Cela dit, quelles sont les particularités associées à la cyberintimidation ou la cyberhaine versus celles liées à l’intimidation dite traditionnelle ? Les causes sont-elles les mêmes ? Quelles en sont les conséquences ? Et surtout comment prévenir et contrer cette problématique ? Etc. Autant de questions qui nous ont amenés à vous proposer nos deux prochains blogues qui nous permettront, souhaitons-le, de démystifier ce phénomène. Ce premier texte visera d’abord à mieux discerner la problématique spécifique ainsi que les conséquences qui en découlent pour les victimes. Le second s’attardera aux causes et pistes de solutions.

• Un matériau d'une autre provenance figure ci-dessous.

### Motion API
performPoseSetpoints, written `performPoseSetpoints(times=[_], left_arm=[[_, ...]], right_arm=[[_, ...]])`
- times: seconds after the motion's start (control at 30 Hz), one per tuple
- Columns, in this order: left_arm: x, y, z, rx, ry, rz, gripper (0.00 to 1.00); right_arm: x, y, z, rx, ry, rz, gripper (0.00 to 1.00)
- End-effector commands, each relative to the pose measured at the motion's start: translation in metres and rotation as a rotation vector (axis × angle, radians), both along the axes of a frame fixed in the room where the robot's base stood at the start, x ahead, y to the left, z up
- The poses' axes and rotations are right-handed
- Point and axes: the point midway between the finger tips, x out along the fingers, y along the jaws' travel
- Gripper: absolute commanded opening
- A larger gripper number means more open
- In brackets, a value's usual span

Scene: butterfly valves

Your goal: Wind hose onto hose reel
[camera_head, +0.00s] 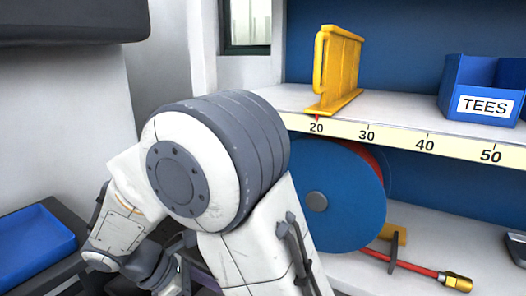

Cyberintimidation ou cyberhaine
Tout d’abord, il faut faire attention à la définition que l’on donne au terme cyberintimidation. Celle vécue par Comtois et Boutin et celle survenant entre pairs à l’école ou dans le sport local sont deux phénomènes différents, bien que tous deux inadmissibles. Souvent, la cyberintimidation entre pairs « n’est que » l’extension électronique de l’intimidation traditionnelle (Gini, Card & Pozzoli, 2018). Cependant, les récents détracteurs de Comtois n’avaient aucune relation avec lui autre que celle facilitée par le web. Contrairement à la cyberintimidation entre pairs, ce que le jeune capitaine canadien a vécu prend racine ailleurs que dans la relation réelle entre deux personnes. Certains auteurs parlent alors de cyberhaine (Blaya, 2018). Néanmoins, les nombreux facteurs associés à la cyberintimidation font en sorte qu’il est encore difficile d’obtenir une définition unanime, si ce n’est qu’elle passe par des plateformes informatiques. En effet, les critères associés à l’intimidation traditionnelle sont : l’intention de blesser l’autre ; la prise de pouvoir dans le rapport de force entre l’agresseur et la victime ; et finalement la nature répétitive des comportements d’intimidation. Or, la cyberintimidation ne se limite pas à cette définition ni à ces critères.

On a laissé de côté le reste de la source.